The success the Sydney Swans have enjoyed over the past two decades wouldn’t have happened had the board had their way and appointed former Western Bulldogs coach Terry Wallace to the role at the end of the 2002 season.
It proved to be a sliding doors moment not just in Swans history, but also the AFL, as Wallace then went on to coach Richmond for limited success between 2005-09, bowing out halfway through his fifth season at Tigerland in 2009.
Though it was during his tenure at Punt Road Oval where he oversaw the debuts of Jack Riewoldt, Trent Cotchin and Shane Edwards, each of whom went on to play in the club’s 2017, 2019 and 2020 premierships.
Craig, on the other hand, saw a much improved Crows side finish in the top two in 2005 and 2006, only for the West Coast Eagles to deny them that coveted Grand Final berth in both years, before himself stepping down with six rounds remaining in the 2011 season.
Back on topic to finish off, and if the Giants’ performance against the West Coast Eagles on Sunday is anything to go by, then not only has Mark McVeigh boosted his chances of becoming the club’s next senior coach, there might still be a pulse in the Big Big Sound this season.

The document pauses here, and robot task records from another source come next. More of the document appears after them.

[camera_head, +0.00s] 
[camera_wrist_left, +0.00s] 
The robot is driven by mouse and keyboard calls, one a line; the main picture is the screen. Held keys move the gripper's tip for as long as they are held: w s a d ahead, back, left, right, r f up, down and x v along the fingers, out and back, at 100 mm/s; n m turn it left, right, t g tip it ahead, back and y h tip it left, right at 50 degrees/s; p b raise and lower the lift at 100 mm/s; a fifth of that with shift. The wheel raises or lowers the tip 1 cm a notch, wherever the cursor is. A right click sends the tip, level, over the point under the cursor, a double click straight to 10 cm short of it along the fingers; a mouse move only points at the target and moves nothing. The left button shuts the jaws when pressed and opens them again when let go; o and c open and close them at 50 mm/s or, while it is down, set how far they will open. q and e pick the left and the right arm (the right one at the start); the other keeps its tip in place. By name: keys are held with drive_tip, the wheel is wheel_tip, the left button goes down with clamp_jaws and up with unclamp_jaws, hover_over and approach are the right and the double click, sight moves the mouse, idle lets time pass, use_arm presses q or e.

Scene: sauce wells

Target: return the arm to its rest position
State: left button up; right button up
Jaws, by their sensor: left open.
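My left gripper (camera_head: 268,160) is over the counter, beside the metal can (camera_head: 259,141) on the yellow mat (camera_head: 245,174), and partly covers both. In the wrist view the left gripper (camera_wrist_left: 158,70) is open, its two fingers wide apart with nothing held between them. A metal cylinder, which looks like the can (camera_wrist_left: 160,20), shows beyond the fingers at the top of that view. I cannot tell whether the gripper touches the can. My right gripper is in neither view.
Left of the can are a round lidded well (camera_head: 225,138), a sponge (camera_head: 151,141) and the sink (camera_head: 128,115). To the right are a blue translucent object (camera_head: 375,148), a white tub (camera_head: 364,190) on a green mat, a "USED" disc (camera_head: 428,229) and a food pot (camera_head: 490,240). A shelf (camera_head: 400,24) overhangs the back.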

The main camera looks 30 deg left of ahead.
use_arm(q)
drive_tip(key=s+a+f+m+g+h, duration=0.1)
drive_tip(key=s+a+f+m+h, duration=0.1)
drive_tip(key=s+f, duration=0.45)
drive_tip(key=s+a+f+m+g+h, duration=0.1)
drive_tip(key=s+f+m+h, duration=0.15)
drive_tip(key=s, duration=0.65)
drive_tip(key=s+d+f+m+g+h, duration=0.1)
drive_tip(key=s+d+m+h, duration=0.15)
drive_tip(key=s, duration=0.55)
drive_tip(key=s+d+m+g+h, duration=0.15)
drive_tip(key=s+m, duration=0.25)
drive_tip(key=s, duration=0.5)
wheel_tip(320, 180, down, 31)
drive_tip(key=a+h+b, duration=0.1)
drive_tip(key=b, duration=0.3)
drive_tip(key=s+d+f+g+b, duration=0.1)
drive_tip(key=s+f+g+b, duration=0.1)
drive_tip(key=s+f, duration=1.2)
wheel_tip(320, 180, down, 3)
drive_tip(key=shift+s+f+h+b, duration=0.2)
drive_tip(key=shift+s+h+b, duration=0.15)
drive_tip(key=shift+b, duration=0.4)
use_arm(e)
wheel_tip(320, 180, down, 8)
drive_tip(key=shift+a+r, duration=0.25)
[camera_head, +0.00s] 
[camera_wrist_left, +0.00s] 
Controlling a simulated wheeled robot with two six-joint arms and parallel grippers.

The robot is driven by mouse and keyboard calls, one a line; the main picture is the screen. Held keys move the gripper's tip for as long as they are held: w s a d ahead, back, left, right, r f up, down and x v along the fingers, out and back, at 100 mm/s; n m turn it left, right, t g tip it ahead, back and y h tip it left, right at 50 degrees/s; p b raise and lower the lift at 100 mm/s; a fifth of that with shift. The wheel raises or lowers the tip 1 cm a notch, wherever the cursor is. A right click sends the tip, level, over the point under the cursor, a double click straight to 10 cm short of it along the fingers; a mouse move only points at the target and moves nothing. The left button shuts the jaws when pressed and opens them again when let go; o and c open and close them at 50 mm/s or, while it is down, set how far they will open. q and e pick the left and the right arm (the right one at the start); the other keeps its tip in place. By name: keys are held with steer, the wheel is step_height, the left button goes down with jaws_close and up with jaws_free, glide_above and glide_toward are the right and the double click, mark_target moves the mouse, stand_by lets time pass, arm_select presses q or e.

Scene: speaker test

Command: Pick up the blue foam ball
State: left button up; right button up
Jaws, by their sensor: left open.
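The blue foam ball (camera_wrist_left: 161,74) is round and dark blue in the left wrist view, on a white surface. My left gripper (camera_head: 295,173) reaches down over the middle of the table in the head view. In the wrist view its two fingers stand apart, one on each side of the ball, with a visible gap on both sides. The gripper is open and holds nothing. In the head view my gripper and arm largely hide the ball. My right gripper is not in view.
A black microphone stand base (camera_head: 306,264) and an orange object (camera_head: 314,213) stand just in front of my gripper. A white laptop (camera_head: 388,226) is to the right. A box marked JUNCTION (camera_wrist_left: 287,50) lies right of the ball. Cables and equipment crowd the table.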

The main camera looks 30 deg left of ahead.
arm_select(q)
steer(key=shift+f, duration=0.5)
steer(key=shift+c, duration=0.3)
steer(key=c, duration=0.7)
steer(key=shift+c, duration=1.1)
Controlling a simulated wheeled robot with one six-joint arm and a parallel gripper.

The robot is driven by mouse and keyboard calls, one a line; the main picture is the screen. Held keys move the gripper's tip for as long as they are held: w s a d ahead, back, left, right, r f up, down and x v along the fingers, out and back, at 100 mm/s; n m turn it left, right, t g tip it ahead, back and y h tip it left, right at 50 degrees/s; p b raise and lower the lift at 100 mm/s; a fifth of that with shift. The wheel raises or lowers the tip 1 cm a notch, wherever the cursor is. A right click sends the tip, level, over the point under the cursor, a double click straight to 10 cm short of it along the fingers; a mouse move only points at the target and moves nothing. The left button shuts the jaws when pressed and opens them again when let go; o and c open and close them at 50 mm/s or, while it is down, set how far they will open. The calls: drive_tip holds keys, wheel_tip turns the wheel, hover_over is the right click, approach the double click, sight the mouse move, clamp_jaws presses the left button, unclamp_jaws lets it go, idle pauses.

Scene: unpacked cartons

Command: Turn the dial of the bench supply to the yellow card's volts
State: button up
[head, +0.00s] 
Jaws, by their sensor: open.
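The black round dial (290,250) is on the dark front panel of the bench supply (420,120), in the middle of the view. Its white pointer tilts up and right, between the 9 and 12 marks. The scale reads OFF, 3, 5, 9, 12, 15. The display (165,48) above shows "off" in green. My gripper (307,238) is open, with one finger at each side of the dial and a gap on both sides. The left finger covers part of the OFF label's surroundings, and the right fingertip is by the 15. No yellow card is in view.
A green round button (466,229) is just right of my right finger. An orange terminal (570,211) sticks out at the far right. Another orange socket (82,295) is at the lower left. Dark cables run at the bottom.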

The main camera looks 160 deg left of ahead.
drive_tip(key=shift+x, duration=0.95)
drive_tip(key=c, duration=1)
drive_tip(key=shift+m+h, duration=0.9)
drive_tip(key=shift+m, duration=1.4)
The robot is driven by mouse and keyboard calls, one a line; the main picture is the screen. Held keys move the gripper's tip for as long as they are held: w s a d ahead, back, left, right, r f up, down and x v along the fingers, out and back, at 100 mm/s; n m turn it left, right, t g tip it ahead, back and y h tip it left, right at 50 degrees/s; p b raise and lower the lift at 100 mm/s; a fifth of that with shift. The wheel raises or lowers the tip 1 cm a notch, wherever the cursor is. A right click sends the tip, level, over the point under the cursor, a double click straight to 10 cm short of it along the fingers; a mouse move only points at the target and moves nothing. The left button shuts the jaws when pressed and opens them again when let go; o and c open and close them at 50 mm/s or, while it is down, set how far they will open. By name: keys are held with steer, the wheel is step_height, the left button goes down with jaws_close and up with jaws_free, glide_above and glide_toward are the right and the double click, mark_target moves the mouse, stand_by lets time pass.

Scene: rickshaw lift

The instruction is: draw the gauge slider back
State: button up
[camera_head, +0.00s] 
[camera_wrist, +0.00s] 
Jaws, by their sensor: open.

After the clash against the Brisbane Lions, the club will enjoy a bye before they face North Melbourne, the Western Bulldogs, Collingwood, Hawthorn and Port Adelaide followed by a rematch against the Lions in Canberra in round 18.
Beyond that, there are also rematches against Carlton, the Sydney Swans, Bulldogs and Fremantle on either side of a clash against Essendon in round 21, a match that promises intrigue given the Bombers flavour in the Giants’ coaching box.
Even if the Giants can manage to win most of their remaining matches with a playing list that is far from dispirited, it might not be enough for McVeigh to win the senior coaching role permanently – or might it?
There’s still plenty to play out before the end of the season, and if the club hasn’t made up its mind on who they would prefer as their next senior coach, then it promises to be a major subplot come the off-season.